Sooner or later, however, Belgrade and Pristina will have to resolve another dispute—how to handle license plates. Under the current geopolitical circumstances, it is not probable that Kosovo will stop striving for “mutual recognition,” meaning that Serbia may be pressured not only to recognize Kosovo-issued car plates, but also to convince the Serbs living in northern Kosovo to re-register their vehicles and replace their Serbian-issued car plates with Kosovan ones. Once that occurs, the West is expected to push Belgrade and Pristina to resolve the passport issue. If Serbia agrees to recognize Kosovo-issued passports, it will be another step in Belgrade’s gradual implicit recognition of Kosovo’s independence. However, that will not be the end of the Kosovo saga given that the West will almost certainly insist that the two sides sign a legally binding agreement on full normalization of relations—meaning that Belgrade would have to explicitly recognize secession of its own territory.
Five EU members—Spain, Romania, Greece, Slovakia, and Cyprus—support Serbia’s territorial integrity and do not recognize Kosovo’s unilaterally declared independence.
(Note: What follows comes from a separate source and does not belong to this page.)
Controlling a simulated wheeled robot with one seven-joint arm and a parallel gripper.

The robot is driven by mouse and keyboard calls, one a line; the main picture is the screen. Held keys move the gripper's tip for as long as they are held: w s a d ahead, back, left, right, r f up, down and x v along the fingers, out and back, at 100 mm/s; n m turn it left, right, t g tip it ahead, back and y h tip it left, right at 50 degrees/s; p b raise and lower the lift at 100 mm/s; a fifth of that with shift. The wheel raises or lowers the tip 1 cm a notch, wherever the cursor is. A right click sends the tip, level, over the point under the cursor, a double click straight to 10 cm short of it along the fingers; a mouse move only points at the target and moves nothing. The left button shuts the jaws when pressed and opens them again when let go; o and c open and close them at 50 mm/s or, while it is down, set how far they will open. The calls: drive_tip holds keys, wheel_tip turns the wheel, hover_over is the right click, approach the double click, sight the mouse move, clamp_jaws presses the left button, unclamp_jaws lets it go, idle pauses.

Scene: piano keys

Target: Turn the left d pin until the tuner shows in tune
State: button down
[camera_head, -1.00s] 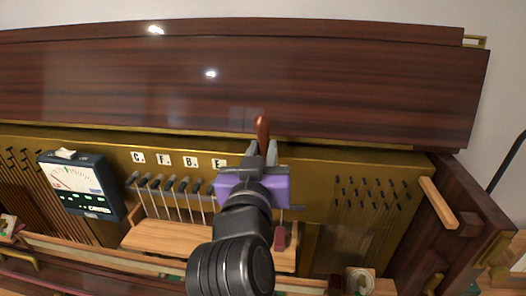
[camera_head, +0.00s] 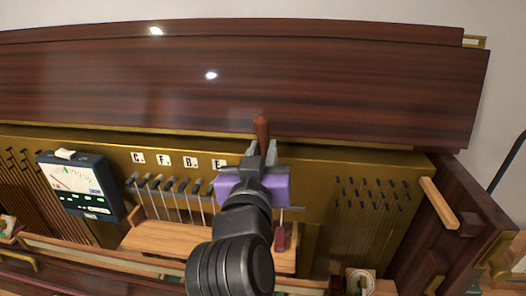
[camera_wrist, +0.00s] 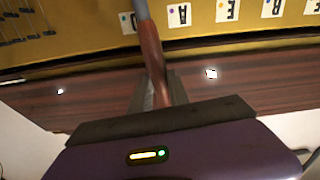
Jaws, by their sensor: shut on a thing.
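My gripper (camera_head: 262,152) is shut on the wooden handle (camera_head: 262,128) of a tuning lever. In the wrist view the reddish-brown handle (camera_wrist: 151,45) sits between the jaws, and its grey shaft (camera_wrist: 141,9) runs up past a partly covered letter label (camera_wrist: 127,22). The lever's far end and the pin it meets are hidden, so I cannot tell which pin it is on. The tuner (camera_head: 80,187) is a dark box at left with a white dial face and green lights. Its exact reading is too small to tell. Several dark pins (camera_head: 168,184) with strings show left of my gripper.
Letter labels (camera_head: 163,159) line the brass-coloured plate. The raised dark wood lid (camera_head: 300,80) spans behind. A second group of pins (camera_head: 370,193) stands to the right. A wooden ledge (camera_head: 165,238) lies below the pins, with a small red block (camera_head: 279,239) beside my arm.

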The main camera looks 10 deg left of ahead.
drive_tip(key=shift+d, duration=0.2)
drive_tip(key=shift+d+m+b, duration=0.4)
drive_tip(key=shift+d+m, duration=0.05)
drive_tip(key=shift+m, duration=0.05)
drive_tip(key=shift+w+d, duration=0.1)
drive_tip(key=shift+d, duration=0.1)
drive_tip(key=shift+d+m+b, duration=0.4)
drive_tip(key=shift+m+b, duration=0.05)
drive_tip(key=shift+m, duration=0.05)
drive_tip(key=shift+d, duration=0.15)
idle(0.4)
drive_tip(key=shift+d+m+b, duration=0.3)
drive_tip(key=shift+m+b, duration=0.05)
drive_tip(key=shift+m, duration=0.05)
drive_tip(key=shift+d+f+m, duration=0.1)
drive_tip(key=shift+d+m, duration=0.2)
However, given that the United States backs Kosovo and insists that Belgrade and Pristina reach an agreement that includes mutual recognition, Serbia’s room for political maneuvers is rather limited. As a result, Belgrade had to make a significant concession to Pristina by recognizing Kosovo-issued IDs. Kosovo, for its parts, agreed to preserve the status quo in the north where neither Belgrade nor Pristina have full sovereignty.
As Milica Andric Rakic, project manager of the New Social Initiative based in ethnically divided town of Kosovska Mitrovica told Diplomatic Courier, the Serbian community in northern Kosovo does not support any integration processes into Kosovo’s legal system and is unlikely to accept any ultimatums that may come from Pristina. Therefore, it remains to be seen if Kosovo’s authorities will eventually decide to force the Serbs to re-register their vehicles—a move that could lead to new tensions in northern Kosovo.
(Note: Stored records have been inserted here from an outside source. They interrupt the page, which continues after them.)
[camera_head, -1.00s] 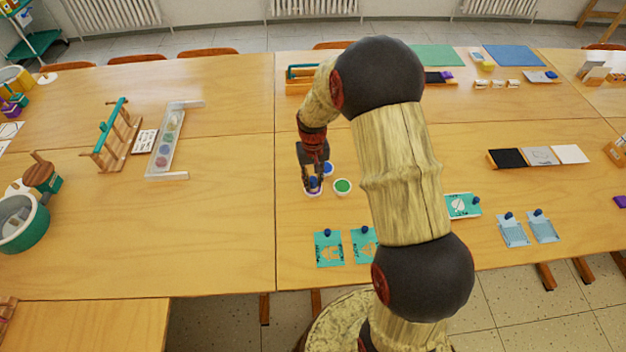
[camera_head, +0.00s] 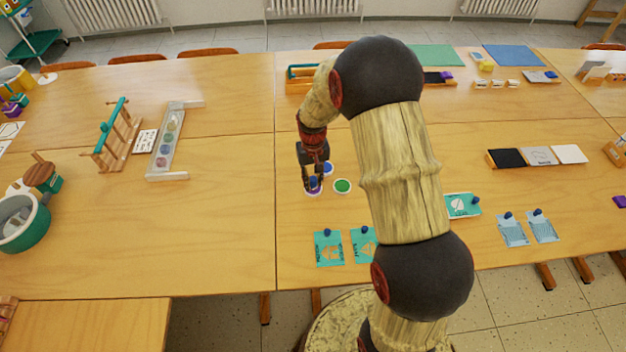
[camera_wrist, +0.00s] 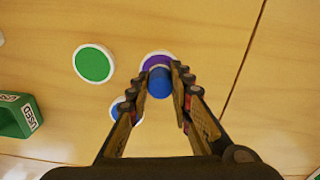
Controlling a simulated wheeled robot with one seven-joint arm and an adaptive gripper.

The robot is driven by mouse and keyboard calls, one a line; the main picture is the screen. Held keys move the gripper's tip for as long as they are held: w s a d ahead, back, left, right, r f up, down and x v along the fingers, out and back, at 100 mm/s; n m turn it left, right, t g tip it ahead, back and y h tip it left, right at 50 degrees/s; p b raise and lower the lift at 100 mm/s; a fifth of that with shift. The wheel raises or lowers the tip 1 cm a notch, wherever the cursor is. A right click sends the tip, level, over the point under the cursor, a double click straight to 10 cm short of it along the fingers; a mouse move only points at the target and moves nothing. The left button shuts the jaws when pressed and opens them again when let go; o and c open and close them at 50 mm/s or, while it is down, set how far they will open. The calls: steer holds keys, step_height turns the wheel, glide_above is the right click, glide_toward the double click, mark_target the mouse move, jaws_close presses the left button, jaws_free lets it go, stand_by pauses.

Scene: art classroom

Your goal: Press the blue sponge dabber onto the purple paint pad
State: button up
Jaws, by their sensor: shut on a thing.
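My gripper (camera_wrist: 160,80) is shut on the blue sponge dabber (camera_wrist: 160,84), whose round blue top shows between the fingertips in the wrist view. The purple paint pad (camera_wrist: 155,59), a purple disc in a white round dish, lies under the dabber and is partly hidden by it. In the head view my gripper (camera_head: 313,184) points down at the pad (camera_head: 313,191), with the dabber (camera_head: 313,182) between the fingers. The dabber overlaps the pad in both views; I cannot tell whether its underside touches the pad.
A green paint pad (camera_wrist: 93,64) lies beside the purple one, and a blue paint pad (camera_wrist: 122,106) is partly hidden by a finger. A green box marked USED (camera_wrist: 17,116) stands at the wrist view's left. Teal cards (camera_head: 328,248) lie near the table's front edge.

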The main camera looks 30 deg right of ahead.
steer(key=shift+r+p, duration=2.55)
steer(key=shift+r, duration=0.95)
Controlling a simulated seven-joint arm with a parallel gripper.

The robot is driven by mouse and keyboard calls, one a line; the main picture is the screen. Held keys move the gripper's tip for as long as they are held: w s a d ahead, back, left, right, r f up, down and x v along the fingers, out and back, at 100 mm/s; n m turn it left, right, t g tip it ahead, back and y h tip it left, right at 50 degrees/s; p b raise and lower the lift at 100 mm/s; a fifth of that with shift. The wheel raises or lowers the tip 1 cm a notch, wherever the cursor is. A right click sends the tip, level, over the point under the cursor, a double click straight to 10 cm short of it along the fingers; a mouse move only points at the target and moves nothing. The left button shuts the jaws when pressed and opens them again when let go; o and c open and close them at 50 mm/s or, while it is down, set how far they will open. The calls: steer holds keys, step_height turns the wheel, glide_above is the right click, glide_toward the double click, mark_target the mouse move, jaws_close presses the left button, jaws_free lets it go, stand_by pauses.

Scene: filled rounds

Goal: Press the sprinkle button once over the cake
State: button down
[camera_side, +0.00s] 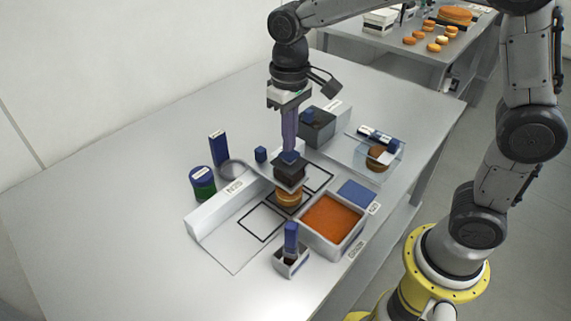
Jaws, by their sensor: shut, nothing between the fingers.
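A round orange-brown cake (289,198) sits in a black-outlined square near the middle of the table, with a darker brown layer on top. Just above it is a dark square head (288,174) with a blue button (290,157) on top, which looks like the sprinkle button. My gripper (289,149) points straight down with its purple fingers shut and empty. Its fingertips are at or just above the blue button; I cannot tell whether they touch. The head hides part of the cake's top.
An orange-filled tray (331,220) stands close right of the cake. A small holder with a blue handle (291,238) is in front. A dark box (317,127) and a clear cover (364,157) over another round are behind. A green-and-blue jar (203,182) stands left. The table's left side is clear.

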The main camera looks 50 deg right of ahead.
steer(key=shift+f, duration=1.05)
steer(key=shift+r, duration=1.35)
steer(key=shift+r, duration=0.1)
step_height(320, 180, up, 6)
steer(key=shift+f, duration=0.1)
Although most Serbs support a lasting peace with the Kosovo Albanians, recent polls suggest that the vast majority of them would never support Belgrade’s recognition of Kosovo. Thus, if the West continues pressuring Belgrade to make concessions to Pristina, it is entirely possible that the number of Serbs against joining the European Union will continue to grow. In order to preserve stability in the region, the United States will likely pressure all actors in the region to join the Open Balkan Initiative.
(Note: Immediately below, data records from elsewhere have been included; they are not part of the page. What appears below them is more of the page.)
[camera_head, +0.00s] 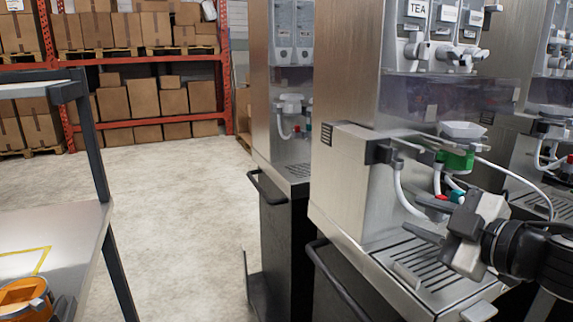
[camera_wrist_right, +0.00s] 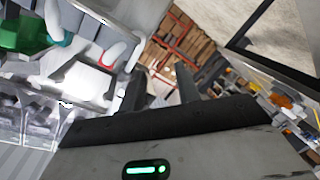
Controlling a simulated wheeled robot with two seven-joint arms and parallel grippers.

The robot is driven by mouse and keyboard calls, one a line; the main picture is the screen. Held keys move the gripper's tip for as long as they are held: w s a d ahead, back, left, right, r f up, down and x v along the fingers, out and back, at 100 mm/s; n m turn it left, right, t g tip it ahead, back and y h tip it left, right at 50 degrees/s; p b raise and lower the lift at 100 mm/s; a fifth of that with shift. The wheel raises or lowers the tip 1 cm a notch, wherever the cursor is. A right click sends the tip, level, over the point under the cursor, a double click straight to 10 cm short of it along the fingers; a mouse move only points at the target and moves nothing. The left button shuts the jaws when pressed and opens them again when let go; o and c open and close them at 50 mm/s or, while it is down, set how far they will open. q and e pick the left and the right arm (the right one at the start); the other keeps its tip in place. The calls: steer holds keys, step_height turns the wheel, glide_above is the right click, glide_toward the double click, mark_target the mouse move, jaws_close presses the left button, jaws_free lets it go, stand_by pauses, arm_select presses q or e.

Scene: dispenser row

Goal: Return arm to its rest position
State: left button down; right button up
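My right gripper (camera_head: 422,218) is in front of the dispenser marked TEA (camera_head: 352,190), above its slatted drip tray (camera_head: 432,272). Its forearm comes in from the right edge. In the right wrist view the two dark fingers (camera_wrist_right: 162,80) stand apart with nothing between them, so the gripper is open and empty. A green valve part (camera_head: 456,160) with a white funnel (camera_head: 461,130) sits just above and behind the gripper. Red and teal tube ends hang close to the fingers. My left gripper does not show in either view.
More dispensers stand at the left (camera_head: 282,100) and right. A grey cart (camera_head: 60,240) with an orange container (camera_head: 24,298) is at the lower left. Red shelving with cardboard boxes (camera_head: 115,103) is at the back. The concrete floor (camera_head: 175,195) between is clear.

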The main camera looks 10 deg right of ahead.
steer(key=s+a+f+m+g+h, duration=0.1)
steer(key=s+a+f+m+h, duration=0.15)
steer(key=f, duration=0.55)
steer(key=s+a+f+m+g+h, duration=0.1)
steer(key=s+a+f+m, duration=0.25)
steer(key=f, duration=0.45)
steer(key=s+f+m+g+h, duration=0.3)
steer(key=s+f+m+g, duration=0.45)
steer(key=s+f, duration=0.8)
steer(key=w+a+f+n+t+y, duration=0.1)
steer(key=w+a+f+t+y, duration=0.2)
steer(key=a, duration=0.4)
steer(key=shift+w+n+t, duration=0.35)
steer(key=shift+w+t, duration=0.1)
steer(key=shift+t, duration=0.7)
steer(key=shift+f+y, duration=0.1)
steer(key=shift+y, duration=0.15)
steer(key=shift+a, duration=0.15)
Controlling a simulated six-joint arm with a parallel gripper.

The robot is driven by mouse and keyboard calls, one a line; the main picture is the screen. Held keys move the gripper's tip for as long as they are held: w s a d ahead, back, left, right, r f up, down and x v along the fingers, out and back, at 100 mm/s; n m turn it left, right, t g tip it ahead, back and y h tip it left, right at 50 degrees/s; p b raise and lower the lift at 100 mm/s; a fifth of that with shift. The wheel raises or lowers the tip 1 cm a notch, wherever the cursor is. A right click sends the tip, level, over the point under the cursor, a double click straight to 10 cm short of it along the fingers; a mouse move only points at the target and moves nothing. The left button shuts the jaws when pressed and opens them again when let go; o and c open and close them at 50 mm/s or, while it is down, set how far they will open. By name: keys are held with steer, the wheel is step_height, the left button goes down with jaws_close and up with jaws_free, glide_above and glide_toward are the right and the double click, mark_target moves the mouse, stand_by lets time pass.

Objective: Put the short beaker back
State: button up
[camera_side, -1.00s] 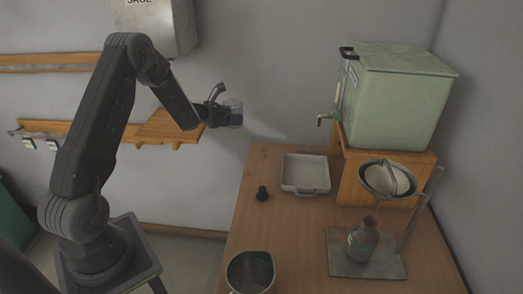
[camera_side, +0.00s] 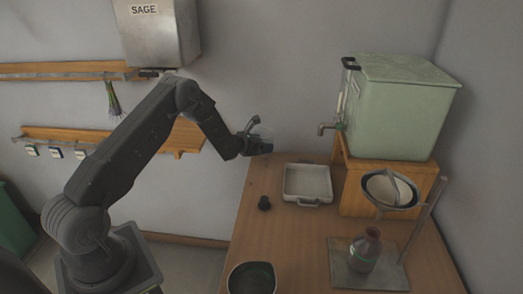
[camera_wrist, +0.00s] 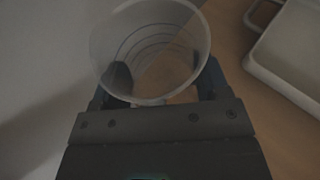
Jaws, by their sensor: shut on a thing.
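The short beaker is a clear, open-topped vessel; in the wrist view the beaker (camera_wrist: 150,45) fills the upper middle between my fingers, its rim toward the camera. My gripper (camera_side: 262,145) is shut on it, just above the back left edge of the table (camera_side: 250,220). The beaker (camera_side: 264,142) is small and faint in the side view. Through and beside it the wrist view shows the wooden table top on the right and pale wall on the left. I cannot tell whether it holds anything.
A white tray (camera_side: 307,182) lies right of my gripper, with a small black stopper (camera_side: 264,203) in front. A green tank (camera_side: 400,105) with a tap (camera_side: 327,128) stands on a wooden block. A bottle (camera_side: 365,249), a stand with a funnel (camera_side: 390,189) and a metal pot (camera_side: 252,278) are nearer.

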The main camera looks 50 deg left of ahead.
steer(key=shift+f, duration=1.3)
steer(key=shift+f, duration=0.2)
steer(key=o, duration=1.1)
Even though Kurti is refusing to allow for Kosovo to become a part of the Open Balkan Initiative until Serbia recognizes its breakaway province as an independent state, there are growing demands in Pristina for Kosovo’s joining Serbia, Albania, and North Macedonia in the regional initiative that is strongly backed by Washington. However, from Serbia’s perspective, Kosovo’s potential membership in the Open Balkan Initiative would mean that Belgrade would have to yet again implicitly recognize its independence, a move which would unlikely be welcomed by most Serbs.
For all of these reasons, Serbia, at least for now, is expected to continue insisting on maintaining its territorial integrity despite pressures that may come from the West. Such a position of Belgrade is unlikely to have an impact on regional stability, given that it will almost certainly continue holding regular talks with Kosovo’s authorities in Brussels. For the EU, dialogue on normalization of relations has no alternative, so the West will continue to push both sides to refrain from any actions that may renew tensions in restive northern Kosovo. One thing is for sure: Belgrade and Pristina may not resolve their disputes any time soon, but chances for another large-scale conflict in the region will remain minimal. Stabilocracy in the Balkans will prevail.